France | France, Cour administrative d'appel de LYON, 4ème chambre, 19 septembre 2024, 23LY01900


Vu la procédure suivante :



Procédure contentieuse antérieure



M. A... D..., représenté par Me C..., a demandé au tribunal administratif de Clermont-Ferrand, d'une part, d'annuler les décisions du 27 mars 2023 par lesquelles le préfet du Puy-de-Dôme l'a obligé à quitter le territoire français et a fixé le pays de destination de cette mesure d'éloignement, l'a assigné à résidence et lui a fait interdiction de retour sur le territoire français pendant un an, d'autre part, d'enjoindre au préfet du Puy-de-Dôme de lui délivrer une autorisation

provisoire de séjour et de réexaminer sa situation, enfin, de mettre à la charge de l'Etat ...

Vu la procédure suivante :

Procédure contentieuse antérieure

M. A... D..., représenté par Me C..., a demandé au tribunal administratif de Clermont-Ferrand, d'une part, d'annuler les décisions du 27 mars 2023 par lesquelles le préfet du Puy-de-Dôme l'a obligé à quitter le territoire français et a fixé le pays de destination de cette mesure d'éloignement, l'a assigné à résidence et lui a fait interdiction de retour sur le territoire français pendant un an, d'autre part, d'enjoindre au préfet du Puy-de-Dôme de lui délivrer une autorisation provisoire de séjour et de réexaminer sa situation, enfin, de mettre à la charge de l'Etat la somme de 1 500 euros sur le fondement des dispositions combinées de l'article 37 de la loi du 10 juillet 1991 et de l'article L. 761-1 du code de justice administrative.

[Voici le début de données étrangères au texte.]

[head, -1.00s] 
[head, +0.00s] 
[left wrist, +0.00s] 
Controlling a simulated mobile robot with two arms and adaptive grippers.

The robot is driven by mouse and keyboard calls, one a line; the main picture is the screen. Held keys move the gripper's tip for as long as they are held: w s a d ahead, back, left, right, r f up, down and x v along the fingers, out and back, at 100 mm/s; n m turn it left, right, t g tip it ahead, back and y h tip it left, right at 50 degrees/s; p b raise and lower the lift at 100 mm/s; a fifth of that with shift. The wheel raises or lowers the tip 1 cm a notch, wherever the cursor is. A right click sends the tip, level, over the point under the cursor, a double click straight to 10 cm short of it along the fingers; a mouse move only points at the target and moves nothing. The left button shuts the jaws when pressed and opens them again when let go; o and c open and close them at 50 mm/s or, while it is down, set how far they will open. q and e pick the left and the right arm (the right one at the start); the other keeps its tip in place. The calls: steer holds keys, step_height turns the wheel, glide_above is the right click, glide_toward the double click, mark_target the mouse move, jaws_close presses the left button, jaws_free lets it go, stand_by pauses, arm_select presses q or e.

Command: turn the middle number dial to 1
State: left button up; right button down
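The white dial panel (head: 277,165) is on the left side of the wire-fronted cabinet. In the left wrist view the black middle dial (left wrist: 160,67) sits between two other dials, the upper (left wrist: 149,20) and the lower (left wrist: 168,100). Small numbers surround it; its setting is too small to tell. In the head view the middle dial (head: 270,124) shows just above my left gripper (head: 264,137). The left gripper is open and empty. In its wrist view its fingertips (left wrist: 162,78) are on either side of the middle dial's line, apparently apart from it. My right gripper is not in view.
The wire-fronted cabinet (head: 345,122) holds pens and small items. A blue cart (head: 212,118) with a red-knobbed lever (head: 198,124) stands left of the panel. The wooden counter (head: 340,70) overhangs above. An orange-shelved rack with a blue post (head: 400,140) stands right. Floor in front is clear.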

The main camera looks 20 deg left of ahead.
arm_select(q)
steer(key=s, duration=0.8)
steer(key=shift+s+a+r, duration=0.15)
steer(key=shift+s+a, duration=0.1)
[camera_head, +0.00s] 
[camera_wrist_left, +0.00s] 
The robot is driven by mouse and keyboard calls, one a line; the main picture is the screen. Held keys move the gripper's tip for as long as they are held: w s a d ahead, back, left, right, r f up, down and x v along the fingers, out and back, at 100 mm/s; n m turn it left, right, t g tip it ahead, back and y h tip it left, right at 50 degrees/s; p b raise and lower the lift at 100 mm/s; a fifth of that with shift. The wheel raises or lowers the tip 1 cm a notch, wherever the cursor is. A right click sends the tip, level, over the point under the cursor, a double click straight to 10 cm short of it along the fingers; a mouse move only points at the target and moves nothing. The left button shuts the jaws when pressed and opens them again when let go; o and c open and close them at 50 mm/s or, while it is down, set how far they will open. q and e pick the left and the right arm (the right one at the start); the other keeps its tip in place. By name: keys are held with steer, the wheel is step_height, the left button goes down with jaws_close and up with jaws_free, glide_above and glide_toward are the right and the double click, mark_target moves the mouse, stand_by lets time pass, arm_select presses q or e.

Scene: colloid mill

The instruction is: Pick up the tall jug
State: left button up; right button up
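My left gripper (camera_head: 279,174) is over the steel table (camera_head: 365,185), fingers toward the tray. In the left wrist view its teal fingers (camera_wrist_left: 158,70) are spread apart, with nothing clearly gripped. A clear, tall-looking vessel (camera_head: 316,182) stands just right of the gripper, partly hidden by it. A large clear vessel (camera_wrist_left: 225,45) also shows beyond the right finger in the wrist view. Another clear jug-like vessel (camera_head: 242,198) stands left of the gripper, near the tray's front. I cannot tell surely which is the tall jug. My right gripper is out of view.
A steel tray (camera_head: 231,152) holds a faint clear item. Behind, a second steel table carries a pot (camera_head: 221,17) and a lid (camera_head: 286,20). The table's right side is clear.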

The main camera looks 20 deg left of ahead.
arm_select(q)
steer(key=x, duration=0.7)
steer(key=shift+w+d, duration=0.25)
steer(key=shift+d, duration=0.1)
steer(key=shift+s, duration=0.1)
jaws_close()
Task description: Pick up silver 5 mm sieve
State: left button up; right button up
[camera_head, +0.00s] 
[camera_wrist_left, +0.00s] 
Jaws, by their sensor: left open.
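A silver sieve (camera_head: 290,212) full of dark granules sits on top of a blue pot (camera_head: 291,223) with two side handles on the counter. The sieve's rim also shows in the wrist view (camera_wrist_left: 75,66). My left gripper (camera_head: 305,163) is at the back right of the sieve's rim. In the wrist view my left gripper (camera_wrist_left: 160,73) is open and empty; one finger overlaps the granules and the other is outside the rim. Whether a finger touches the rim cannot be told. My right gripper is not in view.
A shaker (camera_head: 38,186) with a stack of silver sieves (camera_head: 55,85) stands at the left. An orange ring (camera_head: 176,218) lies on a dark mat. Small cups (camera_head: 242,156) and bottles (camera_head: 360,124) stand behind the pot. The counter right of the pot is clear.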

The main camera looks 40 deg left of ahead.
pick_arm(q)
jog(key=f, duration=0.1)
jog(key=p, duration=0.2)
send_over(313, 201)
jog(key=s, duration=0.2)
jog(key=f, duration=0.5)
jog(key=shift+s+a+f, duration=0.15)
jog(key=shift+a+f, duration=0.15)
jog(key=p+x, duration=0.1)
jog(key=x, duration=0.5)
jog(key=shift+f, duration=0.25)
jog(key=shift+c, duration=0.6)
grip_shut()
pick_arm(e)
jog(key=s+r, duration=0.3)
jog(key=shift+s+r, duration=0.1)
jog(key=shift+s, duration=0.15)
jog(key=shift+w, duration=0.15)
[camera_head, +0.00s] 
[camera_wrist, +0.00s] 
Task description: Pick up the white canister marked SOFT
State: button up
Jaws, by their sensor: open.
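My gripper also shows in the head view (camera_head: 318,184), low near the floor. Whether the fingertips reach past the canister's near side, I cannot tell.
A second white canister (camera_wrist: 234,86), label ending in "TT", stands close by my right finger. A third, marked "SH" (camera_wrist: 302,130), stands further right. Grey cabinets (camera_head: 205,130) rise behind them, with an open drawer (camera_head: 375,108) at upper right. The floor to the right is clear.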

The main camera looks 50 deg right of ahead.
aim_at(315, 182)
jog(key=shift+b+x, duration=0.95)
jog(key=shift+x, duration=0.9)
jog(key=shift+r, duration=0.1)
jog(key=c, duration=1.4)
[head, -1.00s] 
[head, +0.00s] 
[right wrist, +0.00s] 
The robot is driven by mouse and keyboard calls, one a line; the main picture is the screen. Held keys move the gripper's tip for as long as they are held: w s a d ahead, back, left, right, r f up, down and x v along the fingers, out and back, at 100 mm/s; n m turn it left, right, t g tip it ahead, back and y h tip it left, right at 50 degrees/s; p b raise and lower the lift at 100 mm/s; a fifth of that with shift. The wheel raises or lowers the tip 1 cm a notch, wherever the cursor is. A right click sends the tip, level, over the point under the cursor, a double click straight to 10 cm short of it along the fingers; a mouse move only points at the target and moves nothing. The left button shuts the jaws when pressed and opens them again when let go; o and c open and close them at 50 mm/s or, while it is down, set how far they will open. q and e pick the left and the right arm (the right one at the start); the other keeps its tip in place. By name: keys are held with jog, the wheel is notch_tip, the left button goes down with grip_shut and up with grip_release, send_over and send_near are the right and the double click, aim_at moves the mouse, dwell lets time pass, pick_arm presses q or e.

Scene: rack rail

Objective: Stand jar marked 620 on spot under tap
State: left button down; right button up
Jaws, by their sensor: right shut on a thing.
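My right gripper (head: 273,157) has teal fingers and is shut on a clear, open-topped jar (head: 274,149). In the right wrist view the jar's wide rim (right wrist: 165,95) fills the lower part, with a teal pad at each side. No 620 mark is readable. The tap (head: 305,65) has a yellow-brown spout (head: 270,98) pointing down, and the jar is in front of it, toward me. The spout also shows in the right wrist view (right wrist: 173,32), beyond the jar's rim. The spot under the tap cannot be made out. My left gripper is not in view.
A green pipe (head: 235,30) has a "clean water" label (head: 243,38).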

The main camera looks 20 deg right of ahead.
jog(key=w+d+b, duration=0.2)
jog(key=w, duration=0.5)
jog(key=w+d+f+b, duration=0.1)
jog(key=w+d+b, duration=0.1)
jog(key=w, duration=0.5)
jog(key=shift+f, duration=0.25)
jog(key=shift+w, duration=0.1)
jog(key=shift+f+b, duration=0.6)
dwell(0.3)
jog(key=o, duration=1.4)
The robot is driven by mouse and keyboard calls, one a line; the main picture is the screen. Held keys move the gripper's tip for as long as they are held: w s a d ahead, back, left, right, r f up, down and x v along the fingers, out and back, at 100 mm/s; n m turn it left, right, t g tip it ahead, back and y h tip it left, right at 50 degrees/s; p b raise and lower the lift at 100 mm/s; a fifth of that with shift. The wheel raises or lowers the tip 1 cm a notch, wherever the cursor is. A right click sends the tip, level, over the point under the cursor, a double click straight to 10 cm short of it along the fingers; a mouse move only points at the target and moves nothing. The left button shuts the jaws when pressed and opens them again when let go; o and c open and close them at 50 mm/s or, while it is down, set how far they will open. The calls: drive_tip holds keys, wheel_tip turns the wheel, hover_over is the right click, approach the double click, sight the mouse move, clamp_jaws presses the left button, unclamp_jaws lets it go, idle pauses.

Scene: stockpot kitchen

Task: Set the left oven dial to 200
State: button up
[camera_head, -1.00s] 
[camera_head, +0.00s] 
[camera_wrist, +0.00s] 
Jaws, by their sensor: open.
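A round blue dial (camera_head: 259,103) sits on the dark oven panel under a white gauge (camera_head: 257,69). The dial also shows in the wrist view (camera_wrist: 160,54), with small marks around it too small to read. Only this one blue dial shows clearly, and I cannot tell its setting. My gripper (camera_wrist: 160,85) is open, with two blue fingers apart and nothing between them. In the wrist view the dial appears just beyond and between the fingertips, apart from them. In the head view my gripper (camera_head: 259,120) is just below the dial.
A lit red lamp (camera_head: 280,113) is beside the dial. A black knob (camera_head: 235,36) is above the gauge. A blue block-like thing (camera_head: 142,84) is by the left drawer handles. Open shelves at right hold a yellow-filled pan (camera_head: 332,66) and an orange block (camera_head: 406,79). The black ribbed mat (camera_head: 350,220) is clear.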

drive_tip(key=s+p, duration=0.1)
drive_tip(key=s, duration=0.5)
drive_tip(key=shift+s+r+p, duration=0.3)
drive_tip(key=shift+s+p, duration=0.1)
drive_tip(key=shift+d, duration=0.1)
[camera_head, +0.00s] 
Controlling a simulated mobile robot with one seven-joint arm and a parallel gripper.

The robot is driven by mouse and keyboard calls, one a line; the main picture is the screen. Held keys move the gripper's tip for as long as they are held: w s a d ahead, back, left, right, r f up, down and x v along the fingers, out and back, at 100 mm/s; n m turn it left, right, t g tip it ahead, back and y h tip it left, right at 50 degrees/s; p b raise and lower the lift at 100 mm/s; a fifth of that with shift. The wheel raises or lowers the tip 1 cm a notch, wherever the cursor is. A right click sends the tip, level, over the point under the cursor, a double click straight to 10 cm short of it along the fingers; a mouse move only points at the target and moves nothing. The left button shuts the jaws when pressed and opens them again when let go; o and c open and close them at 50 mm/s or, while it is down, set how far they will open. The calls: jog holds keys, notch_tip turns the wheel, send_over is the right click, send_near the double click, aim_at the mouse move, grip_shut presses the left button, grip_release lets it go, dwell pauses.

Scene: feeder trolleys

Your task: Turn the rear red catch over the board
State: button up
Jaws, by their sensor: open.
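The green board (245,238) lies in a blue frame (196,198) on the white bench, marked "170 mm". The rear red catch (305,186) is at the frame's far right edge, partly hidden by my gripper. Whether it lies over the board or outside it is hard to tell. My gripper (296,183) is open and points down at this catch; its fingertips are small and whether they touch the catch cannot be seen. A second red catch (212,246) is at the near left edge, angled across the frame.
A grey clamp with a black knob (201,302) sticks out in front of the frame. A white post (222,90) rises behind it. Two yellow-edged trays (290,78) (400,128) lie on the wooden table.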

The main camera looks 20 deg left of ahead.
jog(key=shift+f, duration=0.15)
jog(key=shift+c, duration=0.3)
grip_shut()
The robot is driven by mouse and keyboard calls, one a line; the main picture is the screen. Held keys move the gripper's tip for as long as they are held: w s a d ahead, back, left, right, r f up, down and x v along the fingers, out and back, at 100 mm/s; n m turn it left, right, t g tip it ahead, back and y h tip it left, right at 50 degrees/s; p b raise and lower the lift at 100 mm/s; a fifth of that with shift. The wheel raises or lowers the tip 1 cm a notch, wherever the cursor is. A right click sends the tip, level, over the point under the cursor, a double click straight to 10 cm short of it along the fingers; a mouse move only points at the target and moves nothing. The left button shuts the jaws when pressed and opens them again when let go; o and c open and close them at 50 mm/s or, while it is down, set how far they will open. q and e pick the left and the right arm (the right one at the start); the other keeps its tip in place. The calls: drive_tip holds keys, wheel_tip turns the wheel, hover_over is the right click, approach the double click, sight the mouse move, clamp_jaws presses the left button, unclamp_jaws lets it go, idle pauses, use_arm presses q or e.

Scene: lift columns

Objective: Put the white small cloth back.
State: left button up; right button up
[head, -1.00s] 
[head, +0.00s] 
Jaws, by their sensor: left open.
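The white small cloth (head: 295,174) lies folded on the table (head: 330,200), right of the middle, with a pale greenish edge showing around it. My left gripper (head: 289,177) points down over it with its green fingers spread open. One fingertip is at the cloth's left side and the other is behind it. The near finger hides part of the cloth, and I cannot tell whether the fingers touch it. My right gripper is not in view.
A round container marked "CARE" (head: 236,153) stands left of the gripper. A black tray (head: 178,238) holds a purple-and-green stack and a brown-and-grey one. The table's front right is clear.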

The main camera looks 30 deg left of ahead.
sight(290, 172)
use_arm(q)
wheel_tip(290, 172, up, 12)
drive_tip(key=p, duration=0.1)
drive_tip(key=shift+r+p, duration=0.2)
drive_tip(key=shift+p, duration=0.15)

Par jugement n° 2300784 du 22 mai 2023, la présidente du tribunal a fait droit à la demande d'annulation et d'injonction et a rejeté celle présentée sur le fondement des dispositions combinées de l'article 37 de la loi du 10 juillet 1991 et de l'article L. 761-1 du code de justice administrative.

Procédure devant la cour

Par une requête enregistrée le 5 juin 2023, Mme C... demande à la cour :

1°) d'annuler l'article 3 de ce jugement ;

2°) de mettre à la charge de l'Etat la somme de 907,20 euros au titre des frais exposés en première instance, en application de l'article 37 de la loi du 10 juillet 1991 et de l'article L. 761-1 du code de justice administrative.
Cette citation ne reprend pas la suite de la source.